Your goal
State how many lines of the records contain the string "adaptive", and give no other information.

Data for this exercise

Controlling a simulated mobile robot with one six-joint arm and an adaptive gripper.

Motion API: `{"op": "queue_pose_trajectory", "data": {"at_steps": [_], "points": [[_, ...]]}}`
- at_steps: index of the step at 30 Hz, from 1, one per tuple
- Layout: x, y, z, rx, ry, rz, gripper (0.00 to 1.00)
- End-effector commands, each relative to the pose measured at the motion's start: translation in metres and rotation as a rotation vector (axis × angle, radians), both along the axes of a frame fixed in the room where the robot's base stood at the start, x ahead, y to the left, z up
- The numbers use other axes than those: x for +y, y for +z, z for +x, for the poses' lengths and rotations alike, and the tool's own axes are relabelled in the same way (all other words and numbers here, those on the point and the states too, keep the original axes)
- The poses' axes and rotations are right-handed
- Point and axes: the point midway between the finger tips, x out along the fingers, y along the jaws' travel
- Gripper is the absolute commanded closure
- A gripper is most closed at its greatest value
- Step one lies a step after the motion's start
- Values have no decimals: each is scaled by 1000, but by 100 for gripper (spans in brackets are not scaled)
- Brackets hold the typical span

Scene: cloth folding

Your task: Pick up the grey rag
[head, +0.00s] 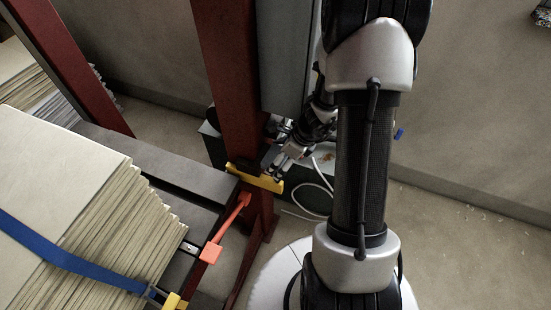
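I cannot make out a grey rag for certain in the head view. My gripper (276,172) is small in the picture, partly behind my arm, and points down and left. Its tip is close to a yellow bracket (254,178) at the dark red post. I cannot tell whether it touches the bracket, whether its fingers are open, or whether they hold anything.
A dark red post (226,75) stands beside my gripper. At left, a stack of pale sheets (60,180) with a blue strap (60,255) lies near a grey beam (150,158). An orange-red bar (228,222) juts nearby. A white cable (318,190) hangs behind.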

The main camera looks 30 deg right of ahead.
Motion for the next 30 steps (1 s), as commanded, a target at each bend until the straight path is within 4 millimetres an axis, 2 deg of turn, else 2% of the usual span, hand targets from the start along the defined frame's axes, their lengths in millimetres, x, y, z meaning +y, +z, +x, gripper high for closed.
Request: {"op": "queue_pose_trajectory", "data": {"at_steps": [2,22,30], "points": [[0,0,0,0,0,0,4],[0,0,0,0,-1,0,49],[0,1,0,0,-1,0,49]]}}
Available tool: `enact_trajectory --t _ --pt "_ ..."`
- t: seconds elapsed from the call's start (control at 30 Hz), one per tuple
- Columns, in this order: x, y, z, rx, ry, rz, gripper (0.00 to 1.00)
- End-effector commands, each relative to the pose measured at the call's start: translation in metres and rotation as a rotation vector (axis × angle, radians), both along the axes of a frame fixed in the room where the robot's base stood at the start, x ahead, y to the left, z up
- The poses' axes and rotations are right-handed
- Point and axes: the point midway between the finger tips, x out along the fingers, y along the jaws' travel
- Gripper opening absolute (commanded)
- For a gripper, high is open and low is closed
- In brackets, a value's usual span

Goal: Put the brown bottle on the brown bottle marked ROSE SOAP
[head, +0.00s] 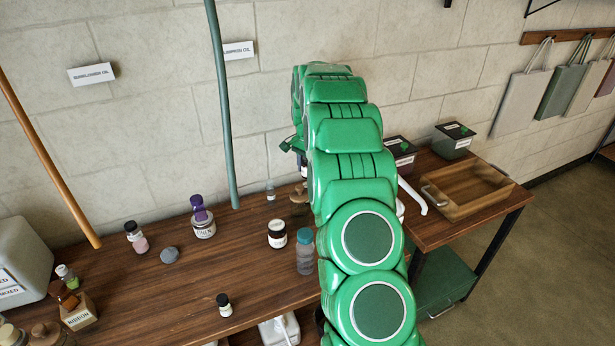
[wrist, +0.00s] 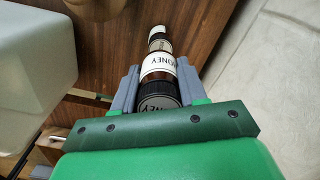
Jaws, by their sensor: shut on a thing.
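In the wrist view my gripper (wrist: 157,76) is shut on a brown bottle (wrist: 158,82) with a dark cap and a white label ending in "ONEY". Just beyond its far end, in line with it, is a brown item with a pale label (wrist: 160,45) and a white end. I cannot read that label or tell whether the two touch. In the head view my green arm hides most of the gripper (head: 291,144). A sliver of a dark, pale-labelled thing (head: 304,171) shows beside the arm, above a brown round lid (head: 298,195). I cannot read ROSE SOAP anywhere.
On the wooden table (head: 180,284) stand a dark-lidded jar (head: 277,234), a blue-capped bottle (head: 305,252), a purple-topped jar (head: 203,222) and a small black-capped bottle (head: 224,305). A wooden tray (head: 490,202) lies at right. A teal pole (head: 222,110) rises behind. The table's front middle is fairly clear.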

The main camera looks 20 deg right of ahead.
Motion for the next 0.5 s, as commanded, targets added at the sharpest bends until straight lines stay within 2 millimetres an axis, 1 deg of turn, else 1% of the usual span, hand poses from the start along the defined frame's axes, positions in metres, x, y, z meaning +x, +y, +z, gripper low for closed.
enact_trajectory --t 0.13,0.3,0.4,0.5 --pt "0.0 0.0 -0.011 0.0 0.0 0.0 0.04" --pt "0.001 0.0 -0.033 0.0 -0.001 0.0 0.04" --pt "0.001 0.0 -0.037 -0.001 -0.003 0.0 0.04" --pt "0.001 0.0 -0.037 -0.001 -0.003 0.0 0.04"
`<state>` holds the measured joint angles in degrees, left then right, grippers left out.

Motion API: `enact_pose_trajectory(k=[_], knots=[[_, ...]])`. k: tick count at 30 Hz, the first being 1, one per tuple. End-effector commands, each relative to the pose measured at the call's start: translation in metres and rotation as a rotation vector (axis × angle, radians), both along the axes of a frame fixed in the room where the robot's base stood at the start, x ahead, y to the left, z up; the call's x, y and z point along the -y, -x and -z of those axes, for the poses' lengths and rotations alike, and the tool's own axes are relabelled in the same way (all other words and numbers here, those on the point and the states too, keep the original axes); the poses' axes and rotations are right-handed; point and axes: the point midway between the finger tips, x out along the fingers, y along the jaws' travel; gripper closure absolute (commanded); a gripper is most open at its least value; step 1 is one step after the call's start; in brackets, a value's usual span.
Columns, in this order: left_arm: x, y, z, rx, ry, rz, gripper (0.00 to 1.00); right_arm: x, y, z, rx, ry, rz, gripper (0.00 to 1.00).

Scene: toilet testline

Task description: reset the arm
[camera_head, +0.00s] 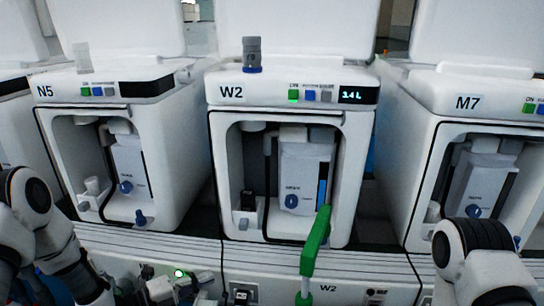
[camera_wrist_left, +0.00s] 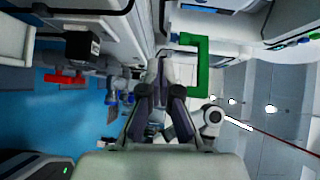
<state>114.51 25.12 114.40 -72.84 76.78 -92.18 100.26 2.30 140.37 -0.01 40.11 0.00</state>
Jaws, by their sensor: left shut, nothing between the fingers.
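My left arm (camera_head: 35,215) comes in at the lower left of the head view. My left gripper (camera_head: 203,283) is low in front of the machines, partly cut off by the bottom edge. In the left wrist view its dark fingers (camera_wrist_left: 158,70) are together at the tips with nothing between them. My right arm (camera_head: 475,255) shows at the lower right of the head view; its gripper is out of the picture. A green handle (camera_head: 315,245) stands at the front of the middle machine, right of my left gripper and apart from it. It also shows in the left wrist view (camera_wrist_left: 203,65).
Three white test machines stand in a row: N5 (camera_head: 172,150), W2 (camera_head: 355,150) and M7 (camera_head: 425,130). W2's display reads 3.4 L. A grey and blue cap-like piece (camera_head: 252,55) stands on W2. A red handle (camera_wrist_left: 65,79) shows in the left wrist view.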

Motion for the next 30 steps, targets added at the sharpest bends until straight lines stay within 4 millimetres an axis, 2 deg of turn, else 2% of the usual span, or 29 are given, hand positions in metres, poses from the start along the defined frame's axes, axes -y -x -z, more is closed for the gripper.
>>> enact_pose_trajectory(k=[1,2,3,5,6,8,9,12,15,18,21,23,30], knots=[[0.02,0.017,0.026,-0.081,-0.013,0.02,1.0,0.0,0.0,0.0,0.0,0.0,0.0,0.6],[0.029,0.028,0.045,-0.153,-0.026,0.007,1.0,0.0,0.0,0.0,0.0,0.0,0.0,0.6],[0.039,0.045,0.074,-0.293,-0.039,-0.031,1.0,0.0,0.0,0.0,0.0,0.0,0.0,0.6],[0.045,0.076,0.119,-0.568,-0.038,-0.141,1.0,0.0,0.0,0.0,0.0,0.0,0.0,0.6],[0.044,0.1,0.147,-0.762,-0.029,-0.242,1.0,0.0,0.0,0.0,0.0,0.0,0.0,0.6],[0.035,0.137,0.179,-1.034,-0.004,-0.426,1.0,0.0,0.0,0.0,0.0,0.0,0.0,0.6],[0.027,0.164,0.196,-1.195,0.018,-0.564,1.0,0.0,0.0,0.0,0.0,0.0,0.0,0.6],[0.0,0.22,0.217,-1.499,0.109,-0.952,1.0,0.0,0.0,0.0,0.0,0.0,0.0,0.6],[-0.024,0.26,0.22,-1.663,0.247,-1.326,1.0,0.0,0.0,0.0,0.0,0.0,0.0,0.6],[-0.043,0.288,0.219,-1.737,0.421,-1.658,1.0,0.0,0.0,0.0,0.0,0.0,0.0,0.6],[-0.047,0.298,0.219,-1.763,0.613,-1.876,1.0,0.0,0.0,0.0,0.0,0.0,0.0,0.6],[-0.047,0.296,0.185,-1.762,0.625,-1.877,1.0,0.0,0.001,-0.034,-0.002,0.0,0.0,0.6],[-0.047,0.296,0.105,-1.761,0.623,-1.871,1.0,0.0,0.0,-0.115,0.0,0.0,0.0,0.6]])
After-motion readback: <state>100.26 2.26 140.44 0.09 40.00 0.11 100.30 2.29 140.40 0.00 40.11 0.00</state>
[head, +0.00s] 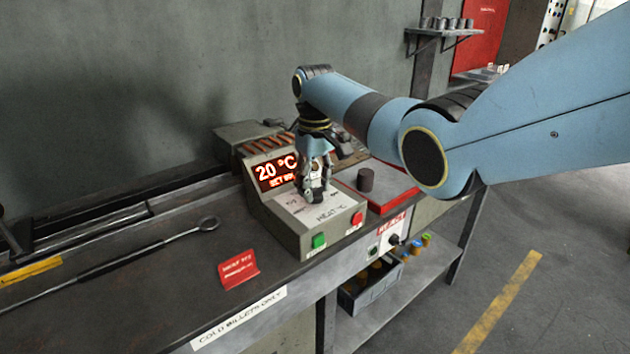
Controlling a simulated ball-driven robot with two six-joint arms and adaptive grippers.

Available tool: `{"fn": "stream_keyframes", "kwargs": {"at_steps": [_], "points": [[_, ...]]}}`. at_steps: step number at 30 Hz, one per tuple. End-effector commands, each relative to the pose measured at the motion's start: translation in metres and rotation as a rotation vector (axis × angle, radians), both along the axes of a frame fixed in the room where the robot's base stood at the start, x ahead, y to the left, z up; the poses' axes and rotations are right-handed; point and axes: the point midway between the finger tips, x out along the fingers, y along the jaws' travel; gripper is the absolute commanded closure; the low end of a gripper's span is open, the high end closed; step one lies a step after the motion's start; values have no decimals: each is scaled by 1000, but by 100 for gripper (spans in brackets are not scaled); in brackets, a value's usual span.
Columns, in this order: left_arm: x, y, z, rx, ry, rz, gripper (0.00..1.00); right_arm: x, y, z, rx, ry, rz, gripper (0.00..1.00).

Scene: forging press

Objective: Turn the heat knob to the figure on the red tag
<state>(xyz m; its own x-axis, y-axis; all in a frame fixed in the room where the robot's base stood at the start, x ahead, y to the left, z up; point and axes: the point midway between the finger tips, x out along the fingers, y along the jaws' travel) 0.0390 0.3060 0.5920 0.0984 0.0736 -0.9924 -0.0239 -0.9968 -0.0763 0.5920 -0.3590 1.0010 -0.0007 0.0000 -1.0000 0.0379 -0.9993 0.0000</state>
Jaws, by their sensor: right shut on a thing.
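The heater control box (325,225) stands on the dark bench. Its display (276,171) reads 20 °C, with a smaller line below that I cannot read surely. My right gripper (316,194) points down onto the top panel marked HEAT °C and is shut on the heat knob, which its fingers mostly hide. The red tag (239,269) lies on the bench left of the box; its writing is too small to read surely. My left gripper is not in view.
Green (319,241) and red (357,219) buttons sit on the box's front. A long ring-ended rod (140,255) lies left. A dark cylinder (365,180) stands on a red block to the right. A bin (368,287) sits on the lower shelf.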

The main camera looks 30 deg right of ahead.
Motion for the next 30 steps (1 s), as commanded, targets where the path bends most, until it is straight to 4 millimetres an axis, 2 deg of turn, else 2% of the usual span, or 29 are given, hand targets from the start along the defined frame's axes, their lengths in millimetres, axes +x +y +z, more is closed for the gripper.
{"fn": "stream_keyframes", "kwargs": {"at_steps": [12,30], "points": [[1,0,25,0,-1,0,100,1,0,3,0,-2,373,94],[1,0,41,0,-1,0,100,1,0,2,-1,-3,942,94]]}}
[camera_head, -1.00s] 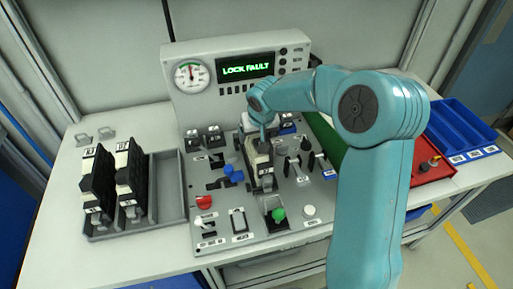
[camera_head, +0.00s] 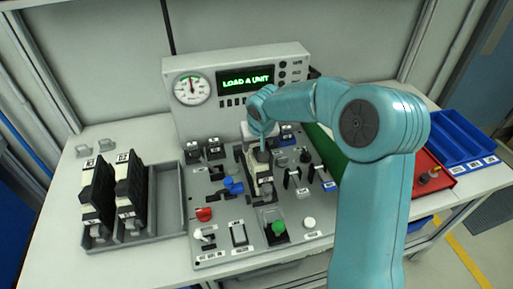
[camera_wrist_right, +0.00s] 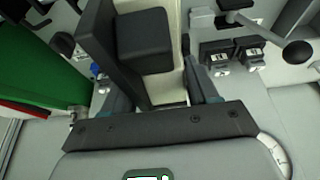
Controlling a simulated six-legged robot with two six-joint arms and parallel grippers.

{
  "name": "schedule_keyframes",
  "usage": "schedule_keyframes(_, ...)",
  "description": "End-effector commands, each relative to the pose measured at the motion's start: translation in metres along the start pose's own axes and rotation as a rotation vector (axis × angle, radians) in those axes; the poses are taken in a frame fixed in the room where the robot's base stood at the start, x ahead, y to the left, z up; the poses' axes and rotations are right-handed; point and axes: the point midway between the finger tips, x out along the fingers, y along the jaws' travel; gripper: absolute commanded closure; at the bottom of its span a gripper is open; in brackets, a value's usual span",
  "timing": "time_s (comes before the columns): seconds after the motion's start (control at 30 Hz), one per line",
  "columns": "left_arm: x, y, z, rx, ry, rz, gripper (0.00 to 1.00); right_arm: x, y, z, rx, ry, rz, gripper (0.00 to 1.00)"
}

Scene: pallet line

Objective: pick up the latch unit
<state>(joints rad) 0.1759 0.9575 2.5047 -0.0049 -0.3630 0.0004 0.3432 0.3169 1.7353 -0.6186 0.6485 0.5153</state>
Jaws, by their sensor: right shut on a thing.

Output of the task
2